Compared to other mapping functions, single-cycle access to the cache by a direct-mapped configuration is most suitable to be applied.
In order to cover the trade off, the conflicts among memory references in a direct-mapped cache always cause a increases in miss rate over set-associative caches.
Researchers are motivated to solve this problem without affecting its hit time(cache access time).
Introduces and describes the selective victim caching idea.
The figure shown is the memory hierarchy for the selective victim caching scheme.
The first-level(L1) cache has a direct-mapped main cache and a small fully-associative victim cache.
A line buffer is put into work. Sequential accesses to words in the same cache block would not cause more than single access to the cache.
The whole line is brought into the line buffer parallel with the execution in the CPU during the first access to cache. Subsequent accesses to words result in no update of state bits in cache. The algorithm of prediction would consider the sequential references to words within a single access to the cache line.

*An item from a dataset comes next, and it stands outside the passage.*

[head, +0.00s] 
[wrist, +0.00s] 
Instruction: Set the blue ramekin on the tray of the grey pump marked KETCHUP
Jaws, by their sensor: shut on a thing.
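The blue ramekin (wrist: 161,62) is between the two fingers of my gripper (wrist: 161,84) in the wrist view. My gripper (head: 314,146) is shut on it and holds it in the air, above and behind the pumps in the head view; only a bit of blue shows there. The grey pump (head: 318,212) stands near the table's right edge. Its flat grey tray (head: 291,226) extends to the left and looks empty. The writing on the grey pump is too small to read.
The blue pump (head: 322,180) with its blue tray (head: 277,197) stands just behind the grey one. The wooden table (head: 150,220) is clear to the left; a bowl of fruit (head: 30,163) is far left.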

In accordance to the "least recently used" algorithm, lines are substituted in the victim cache
A L2 cache or the main memory could be next lower level of the memory hierarchy.
The line buffer, main cache, and the victim cache are accessed in parallel on every memory activity.
No other action is required when the line is found in the line buffer. If the line is not found, 3 different cases must be taken into account:
1.The word will be sent to CPU and the whole line containing the word is sent into line buffer once the word is found in the direct-mapped cache. In such scenario, it is same with simple direct-mapped cache.
Main differences between selective victim caching and simple caching
2. The word is fetched from victim cache into line buffer and sent to CPU when there is a miss in main cache. The prediction algorithm decides if the accessed block in victim cache seems would be accessed in the next time compared to the block in main cache.An interchange between the 2 blocks is operated if the prediction algoritm decides that the the victim cache block is probably to be accessed again rather than the conflicting block in the main cache. If not, no such interchange is operated. The blocks in the victim cache is recored as most recently accessed. The conflicting blocks in the main cache and the victiom cache are always swapped in simple victim caching. This scheme processes the swaps selectively.
When the word is not available in both main cache and victim cache this implies that maybe the partcular line in the direct-mapped cache is null, or the new line conflicts with another line already recorded. Incoming blocks are always allocated in the main cache in simple victim caching scheme where this scheme allocate them selectively in either cache.
Prediction algorithm employed
When the access conflicts with line stored in main cache, prediction algorithm is called.
The purpose of the algorithm is to decide which of the 2 conflicting lines is most probably to be accessed next time.
If the line has higher probability of access, then it is allocated in the main cache. Other lines are put into victim cache.
Due to small capacity of victim cache, the line in victim cache is replaced next time.
Two state bits, hit bit and sticky bit are used by algorithm for every cache line.
Performance evaluation of the scheme
The effectiveness of the selective victim caching is tested using simulations.
Simulations were operated for instruction and data caches in different context.
The size of the victim cache is fixed as 8 lines. The size of the direct-mapped main cache is differ from 2Kbytes to 128Kbytes.
The effect of different line size on those simulations retains the size of main cache as 16 Kbytes.
L2 cache with 8 times more than the capacity of L1 main cache is used in simulation.The line size of the L2 cache is configured equal to the L1 cache.
L2 cache stores the hit bits used by prediction algorithm.
Hit bit is started of to zero when a new line was introduced to L2 cache from main memory.For replacement of the line in L1, hit bit is copied from L2.
Lines in L1 are invalidated once they are replaced in L2 to maintain inclusion property of data caches.
How this scheme was tested?
Program trace~2 C programs and 2 FORTRAN programs are tested with their trace length.
Instruction cache simulations~Direct-mapped cache and simple victim cache are compared by simulation of the instruction cache.The miss-ratios for both caching methods are compared. Selective victim caching shows improvement compared to the pure victim cache when the cache is not that large to suit the whole program.Selective victim caching can improve the result of the first-level cache system by working up on miss ratio and the number of exchanges.
Data cache simulations~First-level data cache is tested. Selective victim caching improve the performance for 2 of the traces - spice2g6, and doduc. For li the improved performance of both caching is found to expand with the cache size. Both caching schemes are competent to remove a large percentage of misses.
Hit bit and sticky bit are needed to record the history of cache.The sticky bit is logically associated with a line in the main cache. So, it is intuitively to store it in the direct-mapped cache.The hit bit, is logically associated with every line in main memory. So, as an ideal implementation, the hit bits have to be stored in the main memory. This approach is impractical usually. Thus, we must adapt to an rough implementation.
Hit array is maintained as part of the L1 cache system.
Every memory line is mapped to one of the bits of these array. The hit array length is smaller than the maximum number of lines to be addressed.
So, more than one line would be mapped to the same hit bit. Some randomization happens in the prediction. Although this may decrease the performance of selective victim caching, simulation results showed almost no degradation.
Selective victim caching scheme can be processed without an L2-cache with hit bit array, this improve the prediction scheme slightly.
As L2-cache is designed as set-associative, the effect of invalidations was reduced.